REQUEST> Copy exactly the lines from the "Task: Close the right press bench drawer" line to the end, both included, and nothing else.
****************
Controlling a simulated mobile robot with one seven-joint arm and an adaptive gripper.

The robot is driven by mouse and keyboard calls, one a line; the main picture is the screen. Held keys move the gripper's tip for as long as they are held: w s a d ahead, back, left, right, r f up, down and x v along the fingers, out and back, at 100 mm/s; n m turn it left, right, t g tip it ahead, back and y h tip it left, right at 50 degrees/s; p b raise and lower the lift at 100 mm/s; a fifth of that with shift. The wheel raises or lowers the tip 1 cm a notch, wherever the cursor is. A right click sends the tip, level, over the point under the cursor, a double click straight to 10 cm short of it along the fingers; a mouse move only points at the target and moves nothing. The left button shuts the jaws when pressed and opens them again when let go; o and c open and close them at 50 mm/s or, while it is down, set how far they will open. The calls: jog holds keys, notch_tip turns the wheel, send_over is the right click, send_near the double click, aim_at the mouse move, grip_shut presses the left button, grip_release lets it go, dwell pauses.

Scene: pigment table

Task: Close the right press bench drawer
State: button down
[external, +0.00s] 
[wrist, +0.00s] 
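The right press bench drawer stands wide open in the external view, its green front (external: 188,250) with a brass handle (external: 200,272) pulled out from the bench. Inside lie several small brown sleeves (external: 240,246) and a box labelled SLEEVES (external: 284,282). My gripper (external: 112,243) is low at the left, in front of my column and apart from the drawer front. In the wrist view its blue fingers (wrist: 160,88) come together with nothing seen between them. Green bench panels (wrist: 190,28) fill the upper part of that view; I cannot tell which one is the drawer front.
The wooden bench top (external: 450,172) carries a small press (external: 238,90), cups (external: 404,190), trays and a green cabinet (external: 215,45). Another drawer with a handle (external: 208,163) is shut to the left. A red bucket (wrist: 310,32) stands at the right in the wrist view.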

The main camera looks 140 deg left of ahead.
****************
CORRECT ANSWER>
Task: Close the right press bench drawer
State: button down
[external, +0.00s] 
[wrist, +0.00s] 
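The right press bench drawer stands wide open in the external view, its green front (external: 188,250) with a brass handle (external: 200,272) pulled out from the bench. Inside lie several small brown sleeves (external: 240,246) and a box labelled SLEEVES (external: 284,282). My gripper (external: 112,243) is low at the left, in front of my column and apart from the drawer front. In the wrist view its blue fingers (wrist: 160,88) come together with nothing seen between them. Green bench panels (wrist: 190,28) fill the upper part of that view; I cannot tell which one is the drawer front.
The wooden bench top (external: 450,172) carries a small press (external: 238,90), cups (external: 404,190), trays and a green cabinet (external: 215,45). Another drawer with a handle (external: 208,163) is shut to the left. A red bucket (wrist: 310,32) stands at the right in the wrist view.

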The main camera looks 140 deg left of ahead.

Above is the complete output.